Even the current president of the United States may recall a connection with the book. Back in 2003, when he was the ranking minority member on the Senate Foreign Relations Committee, now-President Joe Biden provided a blurb for the 2005 revised edition, calling it “a fascinating look at foreign policy in practice through the eyes of U.S. diplomats.”
During a diplomacy hearing in 2003, then-Chair of the Senate Foreign Relations Committee Richard Lugar (R-Ind.) said this about the book: “I’m fascinated by the contents. And I think that not only members of the committee, but all Americans will be deeply interested in this, because clearly the case that we are trying to make—U.S. officials of our State Department, American diplomacy and senators who have a deep interest in the success of that diplomacy—is enhanced when a very broad number of Americans have some idea what you do, what the department does.”
And in 2004 former Secretary of State Madeleine Albright observed: “The stories recounted here shed light upon a profession little known to most Americans but deeply important to the safety, freedom and prosperity of us all.
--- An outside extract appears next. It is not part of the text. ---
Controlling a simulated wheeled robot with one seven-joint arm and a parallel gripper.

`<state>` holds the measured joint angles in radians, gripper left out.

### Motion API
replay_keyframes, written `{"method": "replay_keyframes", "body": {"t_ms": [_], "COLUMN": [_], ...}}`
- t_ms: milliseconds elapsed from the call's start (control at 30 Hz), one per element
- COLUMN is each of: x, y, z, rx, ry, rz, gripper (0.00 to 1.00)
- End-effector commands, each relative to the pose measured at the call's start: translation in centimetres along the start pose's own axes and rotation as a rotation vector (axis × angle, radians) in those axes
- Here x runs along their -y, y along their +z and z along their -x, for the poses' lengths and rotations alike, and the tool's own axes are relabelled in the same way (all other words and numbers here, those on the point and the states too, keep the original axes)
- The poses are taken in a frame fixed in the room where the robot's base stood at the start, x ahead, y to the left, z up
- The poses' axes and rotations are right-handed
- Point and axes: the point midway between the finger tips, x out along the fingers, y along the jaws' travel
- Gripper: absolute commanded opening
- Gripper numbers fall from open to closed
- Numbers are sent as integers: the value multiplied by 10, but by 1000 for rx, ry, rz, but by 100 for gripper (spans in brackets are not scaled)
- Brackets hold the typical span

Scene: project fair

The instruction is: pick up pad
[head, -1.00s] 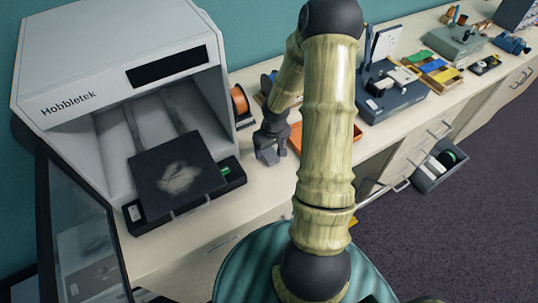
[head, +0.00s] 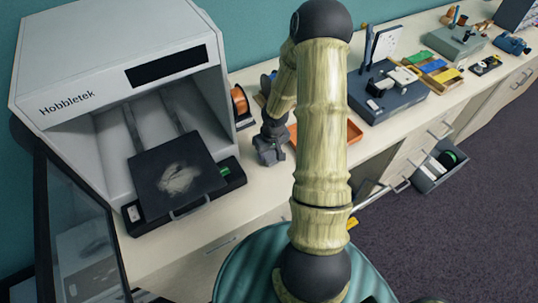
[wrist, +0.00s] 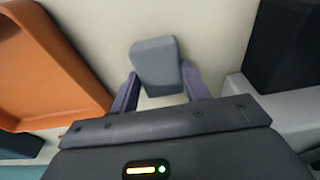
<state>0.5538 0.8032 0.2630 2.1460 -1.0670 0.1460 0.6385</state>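The pad is most likely the small grey block (wrist: 156,62) in the wrist view, lying on the pale worktop. My gripper (wrist: 159,72) has its two purple fingers apart, one on each side of the block's near part. The gaps look very narrow, and I cannot tell whether the fingers touch it or how far above the worktop they are. In the head view my gripper (head: 269,151) is low over the counter, between the printer and the orange tray. I cannot make out the block there.
An orange tray (wrist: 45,65) lies left of my gripper in the wrist view, and a dark block (wrist: 282,45) right. In the head view the grey Hobbletek printer (head: 70,75) stands left with its dark plate (head: 178,178), beside an orange spool (head: 241,102).

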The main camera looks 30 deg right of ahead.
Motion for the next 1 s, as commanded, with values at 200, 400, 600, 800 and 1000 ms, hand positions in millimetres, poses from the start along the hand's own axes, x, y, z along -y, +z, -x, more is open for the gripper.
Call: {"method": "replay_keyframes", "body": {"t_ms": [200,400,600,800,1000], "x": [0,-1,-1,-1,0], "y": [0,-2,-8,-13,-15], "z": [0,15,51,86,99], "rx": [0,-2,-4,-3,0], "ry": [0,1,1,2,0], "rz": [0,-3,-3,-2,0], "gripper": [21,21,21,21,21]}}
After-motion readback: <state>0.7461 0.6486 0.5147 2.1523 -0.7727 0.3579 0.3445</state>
These are the stories of the men and women who serve America’s interests—often under difficult and dangerous conditions—from the great cities to the most remote corners of the globe.”
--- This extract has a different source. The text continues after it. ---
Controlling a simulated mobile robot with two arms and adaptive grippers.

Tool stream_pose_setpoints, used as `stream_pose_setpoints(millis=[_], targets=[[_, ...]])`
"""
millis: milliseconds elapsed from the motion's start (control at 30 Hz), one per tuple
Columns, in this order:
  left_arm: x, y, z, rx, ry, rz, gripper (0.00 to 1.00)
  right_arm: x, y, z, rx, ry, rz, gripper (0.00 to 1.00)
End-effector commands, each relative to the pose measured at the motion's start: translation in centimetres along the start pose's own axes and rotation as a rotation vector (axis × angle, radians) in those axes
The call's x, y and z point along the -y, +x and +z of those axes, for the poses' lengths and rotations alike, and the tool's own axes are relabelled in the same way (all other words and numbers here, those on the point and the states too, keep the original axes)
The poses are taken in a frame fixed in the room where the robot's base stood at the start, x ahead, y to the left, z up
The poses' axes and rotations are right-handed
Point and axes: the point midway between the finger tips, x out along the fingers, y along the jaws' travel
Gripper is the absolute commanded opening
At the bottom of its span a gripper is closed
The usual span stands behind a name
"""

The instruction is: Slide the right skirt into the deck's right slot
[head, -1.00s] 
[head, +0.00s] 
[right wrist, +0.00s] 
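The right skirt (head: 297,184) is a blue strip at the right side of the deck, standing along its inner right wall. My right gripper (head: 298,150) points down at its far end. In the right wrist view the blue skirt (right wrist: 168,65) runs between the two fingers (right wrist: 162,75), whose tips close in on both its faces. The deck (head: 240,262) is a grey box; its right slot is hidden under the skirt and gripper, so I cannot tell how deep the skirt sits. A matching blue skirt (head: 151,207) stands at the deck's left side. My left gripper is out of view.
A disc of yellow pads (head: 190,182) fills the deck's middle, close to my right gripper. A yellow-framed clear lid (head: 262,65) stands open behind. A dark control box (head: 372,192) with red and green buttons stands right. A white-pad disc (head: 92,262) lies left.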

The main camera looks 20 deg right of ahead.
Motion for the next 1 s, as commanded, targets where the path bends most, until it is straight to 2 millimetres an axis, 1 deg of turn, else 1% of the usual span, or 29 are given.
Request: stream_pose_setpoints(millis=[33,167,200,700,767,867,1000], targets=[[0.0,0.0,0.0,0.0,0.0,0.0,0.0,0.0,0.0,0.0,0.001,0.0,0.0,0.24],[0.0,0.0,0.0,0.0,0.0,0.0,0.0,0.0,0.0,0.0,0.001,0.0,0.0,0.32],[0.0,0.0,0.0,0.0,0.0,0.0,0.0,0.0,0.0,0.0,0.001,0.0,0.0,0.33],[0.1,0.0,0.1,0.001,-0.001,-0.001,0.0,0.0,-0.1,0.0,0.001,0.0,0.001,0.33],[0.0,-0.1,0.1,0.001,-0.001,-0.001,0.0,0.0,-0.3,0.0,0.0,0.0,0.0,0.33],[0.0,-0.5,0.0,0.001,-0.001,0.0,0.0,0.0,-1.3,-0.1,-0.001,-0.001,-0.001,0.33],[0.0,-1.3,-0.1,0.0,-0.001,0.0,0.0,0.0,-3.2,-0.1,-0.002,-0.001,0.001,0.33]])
It has been 11 years since the third edition of Inside a U.S. Embassy was published, but it continues to give Americans a first-person look at the important work of Foreign Service practitioners. Proceeds from its strong and continuous sales support the Fund for American Diplomacy, AFSA’s nonprofit entity dedicated to educating Americans about diplomacy.
Even 11 years later, says Kelly Adams-Smith, “there’s so much that’s still relevant in the book.” Is it time for a fourth edition? “If we decide to do one,” she says, “I’m in!”